I’ve been a big fan of Looney Tunes for as long as I can remember, and although I’m sure the anti-violent cartoon league will get all up in my face, I’ve started letting Karina watch them and she loves them, too. Thanks to the Looney Tunes Golden Collections, I have a wide range of Looney Tunes (and Merrie Melodies, if you want to be specific) available, and since I’ve tended to stick to a few dozen favorites, I decide I’d like to watch through all the cartoons I have in chronological order and get a better sense of the development of the styles and characters over time.

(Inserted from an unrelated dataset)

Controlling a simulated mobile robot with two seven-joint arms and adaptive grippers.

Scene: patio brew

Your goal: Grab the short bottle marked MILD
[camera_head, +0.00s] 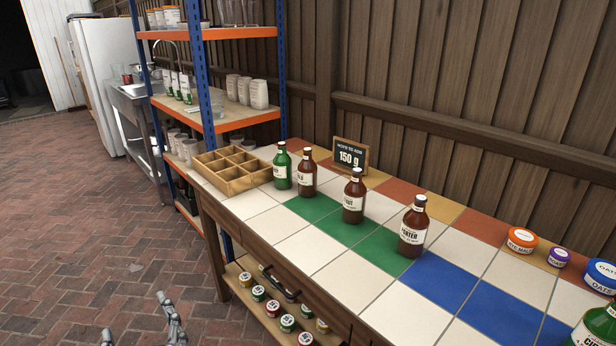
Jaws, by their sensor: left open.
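The short brown bottle (307,174) stands upright on the tiled counter; its cream label faces me partly, and the end looks like "LD", fitting MILD. It stands just right of a green bottle (282,168) and looks close to it. My left gripper (135,320) shows only by its grey fingertips at the bottom edge, over the brick floor. It is open and empty, well to the left of the counter and far from the bottle. My right gripper is not in view.
Brown bottles, one seemingly STOUT (353,198) and a PORTER (413,229), stand along the counter (320,250). A wooden divided tray (232,184) and a "150 g" sign (350,156) are near. Jars and a green bottle (597,328) are right. A shelf rack (225,126) stands behind.

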And OF COURSE I’ll document all this here, year by year. The Golden Collection doesn’t contain every Looney Tunes or Merrie Melodies short, and I may supplement from YouTube when they’re available, but I don’t promise to do that both because I may not have time and because YouTube is pretty iffy on Looney Tunes. I do promise to watch all of the ones released on disc, and I’ll be picking some favorite things about each one, and highlighting yearly trends and stuff like that. I am NOT doing a lot of background reading on this – I have a couple of books by Jerry Beck and Will Friedwald that I’ll likely be referencing, but if you really want in-depth looks at specific cartoons, I recommend Brandie Ashe’s Saturday Morning Cartoon series at The Black Maria.

The Birth of Looney Tunes

After Windsor McCay introduced his animated dinosaur Gertie to the screen in 1914, silent cartoons became quite popular in the form of The Katzenjammer Kids, Bobby Bumps, Felix the Cat, Krazy Kat, Dinky Doodle, and many other series from Bray Studios, International Film Service, Van Buren Studios, etc. Disney came on the scene in a big way with Mickey Mouse in 1928, and Warner Bros. wanted something to compete, using their vast music collection and Vitaphone sound technology. They contracted with Leon Schlesinger to produce a series of animated musical shorts. He remained head of Warner’s animation unit until 1944, setting up many of the quintessential Warner Bros. characters and animation directors.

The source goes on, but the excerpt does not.